Exercise aim
Make an exact transcription of the material, leaving out all images.

Supplied information

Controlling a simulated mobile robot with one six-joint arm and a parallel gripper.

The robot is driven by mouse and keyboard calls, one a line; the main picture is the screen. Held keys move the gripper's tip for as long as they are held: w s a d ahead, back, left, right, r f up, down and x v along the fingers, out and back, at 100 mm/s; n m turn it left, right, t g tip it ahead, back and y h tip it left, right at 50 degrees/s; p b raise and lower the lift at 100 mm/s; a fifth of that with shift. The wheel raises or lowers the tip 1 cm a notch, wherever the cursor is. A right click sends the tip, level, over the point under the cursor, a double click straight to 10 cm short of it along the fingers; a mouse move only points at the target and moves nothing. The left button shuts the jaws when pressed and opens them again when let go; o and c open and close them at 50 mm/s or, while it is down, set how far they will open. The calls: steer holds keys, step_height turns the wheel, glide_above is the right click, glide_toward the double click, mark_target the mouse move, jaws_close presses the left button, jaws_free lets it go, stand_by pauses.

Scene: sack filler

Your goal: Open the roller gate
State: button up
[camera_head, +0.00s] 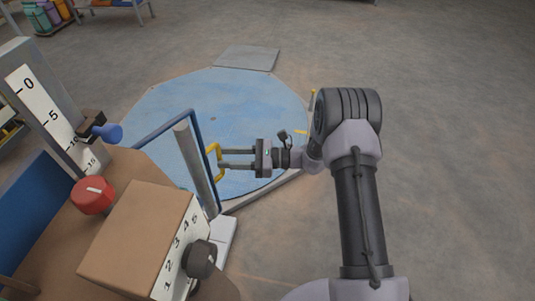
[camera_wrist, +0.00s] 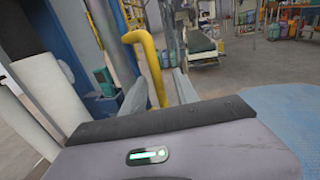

Output of the task
Controlling a simulated mobile robot with one six-joint arm and a parallel gripper.

The robot is driven by mouse and keyboard calls, one a line; the main picture is the screen. Held keys move the gripper's tip for as long as they are held: w s a d ahead, back, left, right, r f up, down and x v along the fingers, out and back, at 100 mm/s; n m turn it left, right, t g tip it ahead, back and y h tip it left, right at 50 degrees/s; p b raise and lower the lift at 100 mm/s; a fifth of that with shift. The wheel raises or lowers the tip 1 cm a notch, wherever the cursor is. A right click sends the tip, level, over the point under the cursor, a double click straight to 10 cm short of it along the fingers; a mouse move only points at the target and moves nothing. The left button shuts the jaws when pressed and opens them again when let go; o and c open and close them at 50 mm/s or, while it is down, set how far they will open. The calls: steer holds keys, step_height turns the wheel, glide_above is the right click, glide_toward the double click, mark_target the mouse move, jaws_close presses the left button, jaws_free lets it go, stand_by pauses.

Scene: sack filler

Your goal: Open the roller gate
State: button up
[camera_head, +0.00s] 
[camera_wrist, +0.00s] 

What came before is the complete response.